The anticipation of Christmas started months before. Adults would often ask “What do you hope to get for Christmas?” We would inevitably make our feelings known: perhaps a Meccano set or a toy train or a wind up car. The girls almost always wanted a doll whose eyes could shut, or a bride doll dressed in the finest of white. We never wanted more than one present because we knew that only one gift was what we would get.
My mother used to hang up a pillow case near the chimney in the front room of the half house in which we all lived, with my mother and father before he died and baby Nola sleeping in the first bedroom, my poor old demented grandmother who slept in the second room which was also her lounge, her sitting room and the centre of her whole life, and we three older children all slept in a tiny room with a large hall cupboard. It wasn’t a proper bedroom but the three of us were squeezed in one on top of the other and that was sufficient, except when someone also wanted to go into the bathroom which had an old chip heater and a handbasin.

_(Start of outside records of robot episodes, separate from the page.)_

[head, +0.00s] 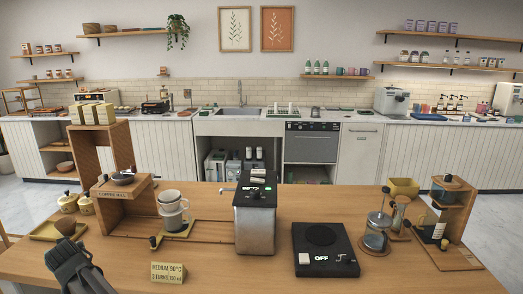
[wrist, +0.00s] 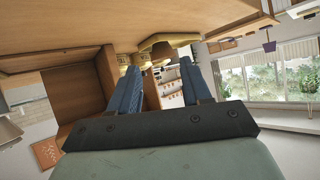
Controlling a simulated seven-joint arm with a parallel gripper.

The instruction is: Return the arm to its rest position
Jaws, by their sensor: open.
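My gripper (head: 76,262) is at the lower left of the head view, dark grey, over the left front part of the wooden counter (head: 215,270). A dark brown rounded piece shows at its upper end; I cannot tell whether it belongs to the gripper. In the wrist view the two blue-grey fingers of my gripper (wrist: 162,85) stand well apart, with nothing held between them. The wrist view is tilted, with the wooden surface along its top and yellow items (wrist: 165,42) beyond the fingertips.
Near the gripper are a yellow tray (head: 47,233), yellow jars (head: 68,203), the wooden coffee mill stand (head: 127,208) and a price sign (head: 168,272). Further right stand a dripper with a cup (head: 172,208), a metal kettle unit (head: 255,230), a black hot plate (head: 322,245) and a French press (head: 377,232).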

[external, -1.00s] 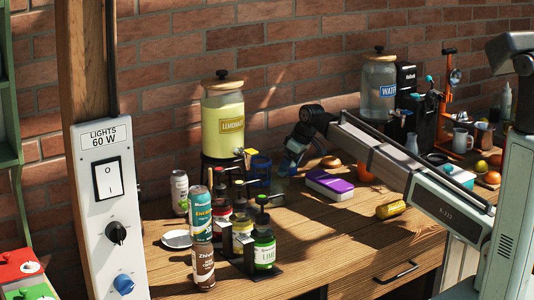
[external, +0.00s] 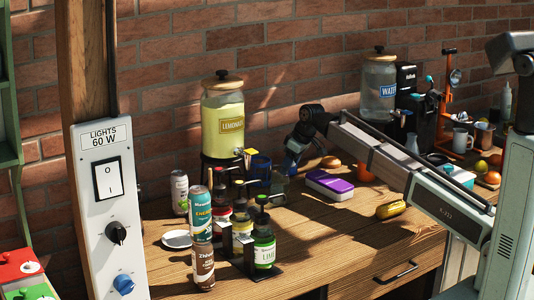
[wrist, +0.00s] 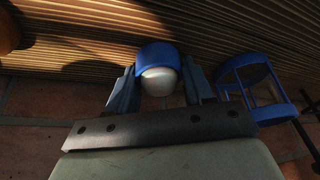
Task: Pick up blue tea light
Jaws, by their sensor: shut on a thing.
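The blue tea light (wrist: 158,56), a short blue cup with a pale rounded end, is between the two fingers of my gripper (wrist: 159,88) in the wrist view. The fingers are shut on its sides. In the external view my gripper (external: 289,163) is over the back of the table, to the right of the lemonade jar. The tea light is too small and shaded there to make out. I cannot tell whether it is clear of the wood.
A blue open-framed holder (wrist: 282,111) stands close beside my gripper; it also shows in the external view (external: 260,168). The lemonade jar (external: 223,118) and several bottles stand left. The front middle of the table is clear.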

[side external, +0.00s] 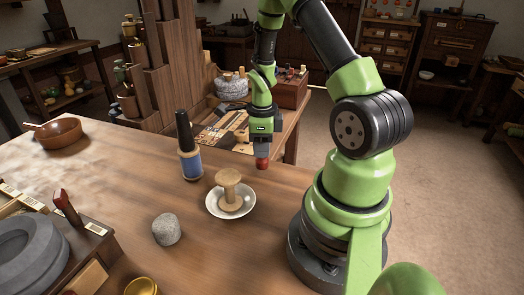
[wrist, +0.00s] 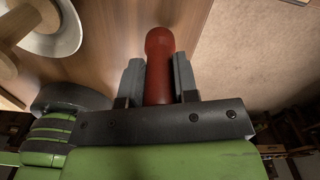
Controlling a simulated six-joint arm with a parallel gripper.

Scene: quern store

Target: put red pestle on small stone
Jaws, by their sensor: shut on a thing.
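The red pestle (wrist: 160,62) is between the two fingers of my gripper (wrist: 160,80) in the wrist view. My gripper is shut on it. In the side external view, the red tip of the pestle shows below my gripper (side external: 262,155), held over the right part of the table, near its edge. The rest of the pestle is hidden by the gripper there. The small stone (side external: 166,229) is a grey, rounded block standing on the table at front left, apart from my gripper. Its visible top looks flat and bare.
A white dish (side external: 247,208) with a wooden spool (side external: 229,184) stands between my gripper and the stone. A dark-necked blue bottle (side external: 190,163) stands behind it. A brown bowl (side external: 58,133) is far left.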

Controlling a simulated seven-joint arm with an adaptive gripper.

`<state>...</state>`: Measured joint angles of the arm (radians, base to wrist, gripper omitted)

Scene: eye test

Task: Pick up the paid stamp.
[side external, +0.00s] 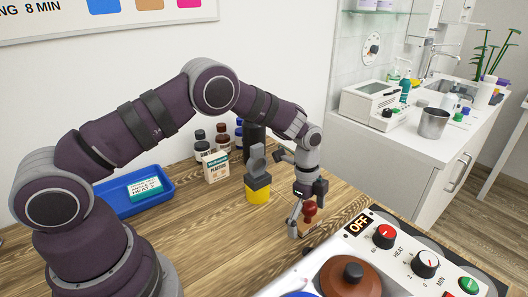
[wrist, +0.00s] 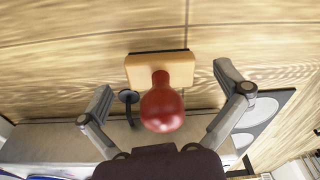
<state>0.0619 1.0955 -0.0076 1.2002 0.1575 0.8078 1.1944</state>
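A stamp with a round red handle and a pale wooden block stands in the wrist view (wrist: 162,108), its block on the wooden table. In the side view its red handle (side external: 310,209) shows beside my fingers; its base is hard to make out there. No lettering on it is readable, so I cannot tell whether it says paid. My gripper (side external: 303,222) is pointed down at the stamp. In the wrist view my gripper (wrist: 163,88) is open, one finger on each side of the stamp with a gap to both. Nothing is held.
A control panel (side external: 400,262) with knobs and a brown lidded pot (side external: 350,279) stand close at the front right. A yellow-based grey object (side external: 257,188), a plasters box (side external: 215,167), bottles (side external: 201,142) and a blue tray (side external: 107,207) are behind and left. Bare table lies at front left.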

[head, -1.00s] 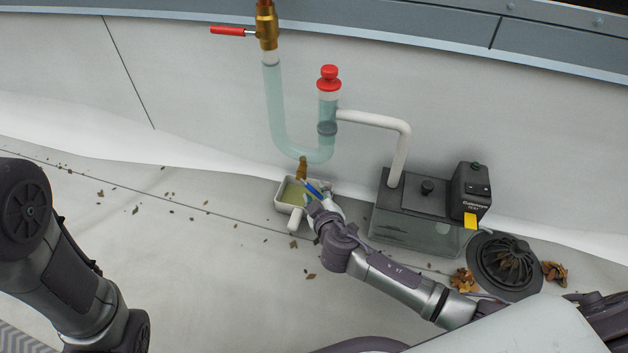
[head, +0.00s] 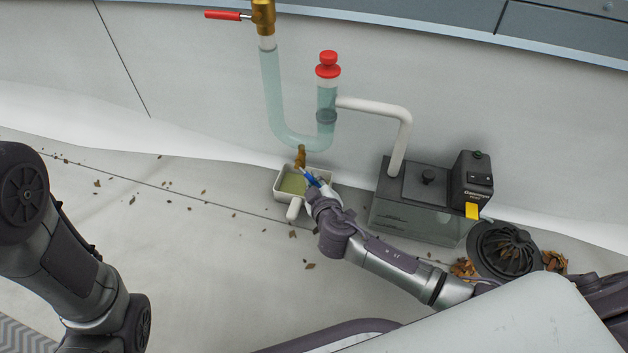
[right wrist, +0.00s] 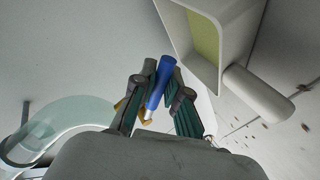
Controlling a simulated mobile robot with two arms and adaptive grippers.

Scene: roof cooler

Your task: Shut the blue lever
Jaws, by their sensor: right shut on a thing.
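The blue lever (head: 308,177) sits at the low brass drain fitting (head: 300,157) under the clear U-shaped tube (head: 291,138). My right gripper (head: 316,183) is at the lever, beside the pan. In the right wrist view the blue lever (right wrist: 160,80) stands between the two fingers of the gripper (right wrist: 160,92), which are shut on it. The fitting is largely hidden there. My left arm shows at the left of the head view, but its gripper is out of view.
A white pan (head: 280,197) with greenish liquid stands below the fitting, its handle towards me. A tank (head: 408,218) with a pump stands to the right, then a dark drain grate (head: 505,250) with leaves. A red-handled valve (head: 263,17) is above. Floor at left is open.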

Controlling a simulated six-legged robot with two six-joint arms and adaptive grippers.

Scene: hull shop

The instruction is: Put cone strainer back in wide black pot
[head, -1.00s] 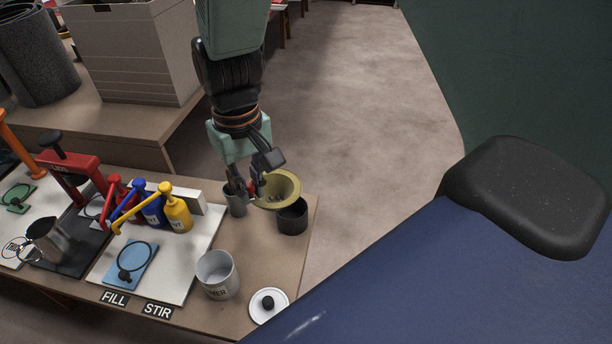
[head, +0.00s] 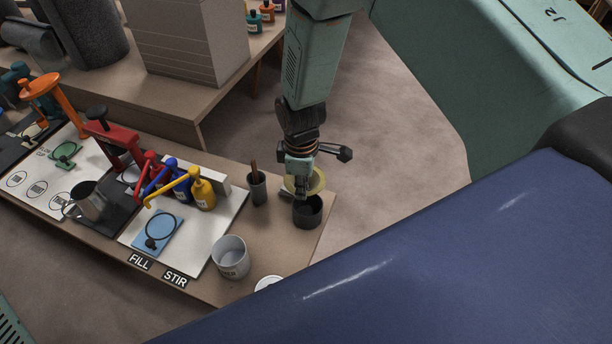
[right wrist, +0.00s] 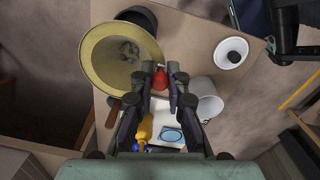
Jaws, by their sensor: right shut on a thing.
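The cone strainer (head: 318,182), a yellowish wide-rimmed cone, is partly hidden behind my right gripper (head: 301,188). It shows large at the left of the right wrist view (right wrist: 97,62), with small dark holes inside. My right gripper is shut on the strainer's red grip (right wrist: 160,79), beside the rim. The wide black pot (head: 308,214) stands at the table's right end. The strainer appears above it, overlapping its back rim; whether they touch I cannot tell. In the right wrist view the pot (right wrist: 141,14) is mostly hidden behind the strainer. My left gripper is not seen.
A pale can (head: 231,259) and a white lid (head: 268,284) are in front. Coloured pump bottles (head: 203,194) stand further left. Floor is clear beyond the table's right edge.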

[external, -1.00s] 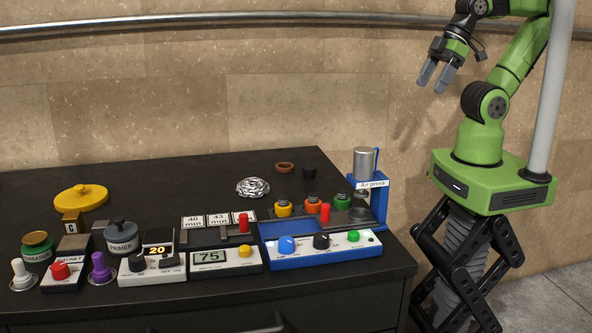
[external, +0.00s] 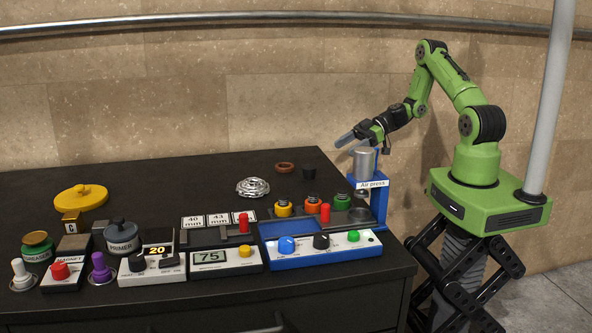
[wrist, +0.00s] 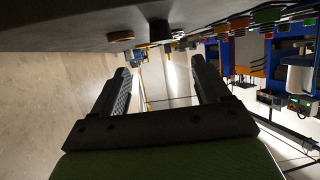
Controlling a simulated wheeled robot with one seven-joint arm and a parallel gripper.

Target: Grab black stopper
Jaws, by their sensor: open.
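The black stopper (external: 309,172) is a small dark cylinder standing on the black tabletop, beside a brown ring and behind the row of coloured caps. In the wrist view, which looks upside down, the black stopper (wrist: 159,31) hangs from the tabletop at the top, roughly in line with the gap between my fingers. My gripper (external: 348,138) is open and empty, its fingers pointing left. It is above and to the right of the stopper, near the top of the metal cylinder of the air press. My two spread fingers also show in the wrist view (wrist: 161,70).
The blue air press (external: 377,196) with its metal cylinder (external: 365,162) stands right of the stopper, just below my gripper. The brown ring (external: 285,167) and crumpled foil (external: 253,187) lie to the left. The tabletop (external: 190,190) behind the devices is mostly clear.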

The front room was always left “for good”. We had a big comfy sofa and a couple of chairs, a big square gramophone in the corner which was wound up with a handle and it was in the front room that we also had our radio set and pianola. All of the valuables of the house were carefully presented in this room. My mother prized above everything a crystal cabinet in which she displayed pieces of her best china and things from her “glory box”.
On Christmas Eve on the mantlepiece above the chimney four pillow cases were hung, each with a name on it. A slice of Christmas cake was left out for Santa Clause and a bottle of beer, Victoria Bitter, and a glass for Santa to refresh himself. Sometimes we even brought home some hay from the bakery and left it at the bottom of the chimney for the reindeer.
We believed in Santa Claus and I can remember a feeling of absolute dismay when one Christmas someone told me that Santa Claus was not REAL. In an instant, the myth was broken and much of the magic was gone.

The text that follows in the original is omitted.